Le trilemme de la politique monétaire
Le triangle de Mundell – ou triangle d’incompatibilité – est un principe économique connu depuis les années 1960. [2] Il énonce le fait qu’une économie ouverte ne peut atteindre simultanément les trois objectifs suivants : un régime de taux de change fixe, une politique monétaire autonome (c’est-à-dire la libre détermination de son taux d’intérêt directeur), et une libre circulation des capitaux avec l’étranger. Ainsi, chaque pays ou zone économique se trouve dans un trilemme qui consiste à choisir deux des trois objectifs en abandonnant le troisième. Chacun des pays de la zone euro a ainsi renoncé à une politique monétaire autonome en adoptant la monnaie unique et la libre circulation des capitaux au sein de la zone. Ailleurs, de nombreuses économies émergentes, dont la Chine, privilégient quant à elles les contrôles de capitaux afin de conserver une politique monétaire indépendante tout en optant pour un taux de change ancré sur la devise d’une économie avancée, les Etats-Unis généralement. Ces contrôles peuvent revêtir des formes très diverses, tant incitatives (taxes) que coercitives, dans le but de limiter les flux de capitaux vers ou depuis l’étranger.

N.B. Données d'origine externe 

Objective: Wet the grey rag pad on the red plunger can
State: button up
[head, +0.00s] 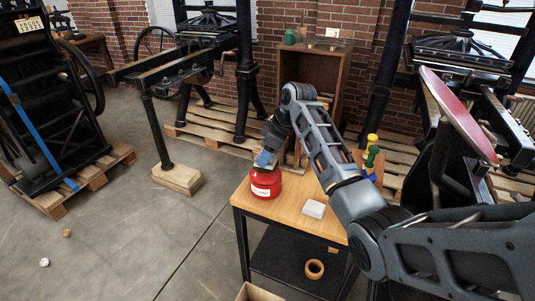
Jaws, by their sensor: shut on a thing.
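The red plunger can (266,183) stands upright at the left end of the wooden bench top, with a white label on its front. My gripper (264,158) points down at the top of the can. It is shut on something at the can's top, which fits the grey rag pad, but the pad is too small and hidden to make out. A blue piece shows at the gripper's end. I cannot tell whether it presses on the plunger or sits just above. A light grey flat block (314,209) lies on the bench to the right of the can.
The wooden bench (283,218) has clear wood around the block. Yellow, green and blue bottles (372,150) stand behind my arm. A tape roll (314,269) lies on the lower shelf. Hand presses (210,45) stand on pallets behind; a red disc (455,112) is at right.

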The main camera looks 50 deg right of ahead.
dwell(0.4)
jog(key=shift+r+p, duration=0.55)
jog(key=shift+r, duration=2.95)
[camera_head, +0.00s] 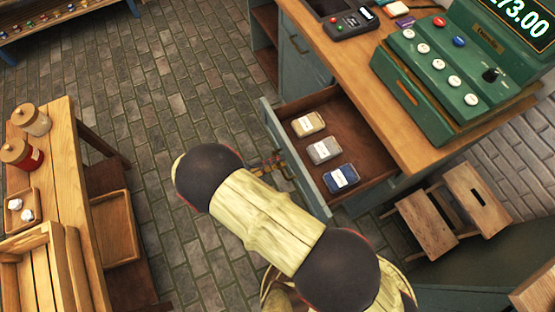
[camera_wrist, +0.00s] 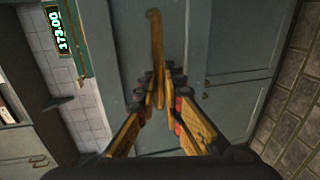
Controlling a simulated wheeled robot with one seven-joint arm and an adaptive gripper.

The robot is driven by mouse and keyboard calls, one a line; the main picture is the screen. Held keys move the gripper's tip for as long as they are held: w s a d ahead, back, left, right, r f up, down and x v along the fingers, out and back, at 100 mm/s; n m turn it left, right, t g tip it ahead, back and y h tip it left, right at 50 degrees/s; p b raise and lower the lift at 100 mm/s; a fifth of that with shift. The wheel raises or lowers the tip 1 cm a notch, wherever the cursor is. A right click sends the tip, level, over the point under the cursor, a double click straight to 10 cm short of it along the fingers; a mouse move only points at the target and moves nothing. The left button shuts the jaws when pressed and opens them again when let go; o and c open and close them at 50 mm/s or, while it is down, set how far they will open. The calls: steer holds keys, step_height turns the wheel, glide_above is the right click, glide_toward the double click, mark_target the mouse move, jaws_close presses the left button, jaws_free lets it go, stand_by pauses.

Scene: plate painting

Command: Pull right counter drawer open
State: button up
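The counter drawer (camera_head: 352,132) stands pulled out below the wooden counter, its blue-grey front facing left. Its inside is open to view and holds three small packets. In the wrist view, the drawer's brass handle (camera_wrist: 155,35) stands upright in the picture against the grey-blue front. My gripper (camera_wrist: 160,80) has its fingertips closed together around the handle's lower part. In the head view my gripper (camera_head: 268,163) is at the outside of the drawer front, partly hidden by my arm. The handle is hard to make out there.
The counter (camera_head: 375,85) carries a green cash register (camera_head: 450,70) and a card terminal (camera_head: 348,24). A wooden stool (camera_head: 440,208) stands right of the drawer. A wooden table (camera_head: 60,150) with jars is at the left. The brick floor between is clear.

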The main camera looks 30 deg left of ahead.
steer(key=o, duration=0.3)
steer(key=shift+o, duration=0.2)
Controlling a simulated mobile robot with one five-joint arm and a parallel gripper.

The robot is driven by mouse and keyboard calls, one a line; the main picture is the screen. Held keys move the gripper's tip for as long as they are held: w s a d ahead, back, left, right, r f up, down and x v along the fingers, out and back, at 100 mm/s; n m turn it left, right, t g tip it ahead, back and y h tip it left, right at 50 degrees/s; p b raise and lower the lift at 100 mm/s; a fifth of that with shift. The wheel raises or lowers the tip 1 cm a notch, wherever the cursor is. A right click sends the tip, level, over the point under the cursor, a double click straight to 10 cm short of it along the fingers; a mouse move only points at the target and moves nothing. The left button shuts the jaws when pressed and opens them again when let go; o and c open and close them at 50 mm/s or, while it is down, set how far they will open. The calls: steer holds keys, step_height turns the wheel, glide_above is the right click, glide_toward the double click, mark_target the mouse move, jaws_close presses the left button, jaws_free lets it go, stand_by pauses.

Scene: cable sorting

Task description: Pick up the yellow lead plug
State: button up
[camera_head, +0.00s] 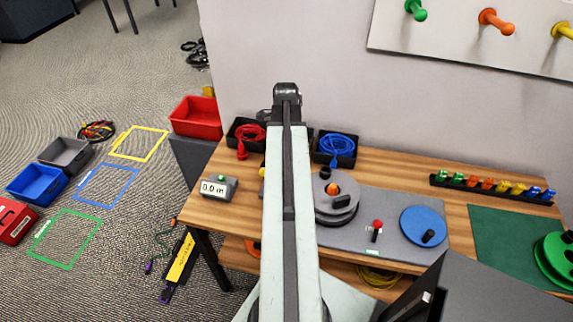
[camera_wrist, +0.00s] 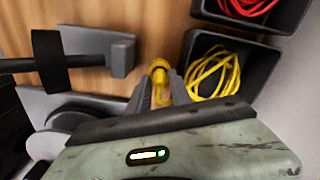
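The yellow lead plug (camera_wrist: 158,72) shows in the wrist view, on the wooden table top between the tips of my gripper (camera_wrist: 158,88). The two grey fingers stand apart, one on each side of the plug; I cannot tell whether they touch it. The yellow lead (camera_wrist: 207,75) lies coiled in a black bin (camera_wrist: 245,50) to the right of the fingers. In the head view my arm covers the gripper and most of the yellow lead. Only a small yellow bit (camera_head: 262,172) shows at the arm's left edge.
A bin with a red lead (camera_wrist: 245,5) is beside the yellow one. In the head view, a blue lead (camera_head: 340,146) sits in a bin right of my arm. A grey reel (camera_head: 337,205) stands close by, and a length meter (camera_head: 216,187) is at the left.

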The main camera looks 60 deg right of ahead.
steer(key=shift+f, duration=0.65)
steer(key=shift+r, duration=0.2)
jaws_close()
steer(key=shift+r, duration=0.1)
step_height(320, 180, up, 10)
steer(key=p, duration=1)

Si le choix de se situer sur l’un des trois sommets du triangle plutôt qu’un autre résulte déjà d’un calcul épineux en temps « normal », les crises financières modifient encore significativement la donne. En particulier, les situations de trappe à liquidité, telle que nous la connaissons depuis la crise financière de 2007-2008, ajoutent une dimension supplémentaire au trilemme : une fois les taux d’intérêt directeurs abaissés à zéro, elles rendent en effet de facto la politique monétaire traditionnelle inutilisable. C’est ce que montrent Michael Devereux et James Yetman dans un document de travail récent. [3]Les économies ayant adopté un taux de change flexible, comme la zone euro vis-à-vis des Etats-Unis, se retrouvent alors doublement pénalisées dans la mesure où elles sont à la fois affectées par des chocs extérieurs – d’autant plus que la liberté des capitaux favorise la contagion financière – et de surcroît dépourvue d’autonomie monétaire. Ainsi, la Banque centrale européenne a progressivement réduit à zéro son taux à la suite des chocs financiers américains (effondrement du marché des subprimes en 2007, puis faillite de Lehman Brothers en 2008).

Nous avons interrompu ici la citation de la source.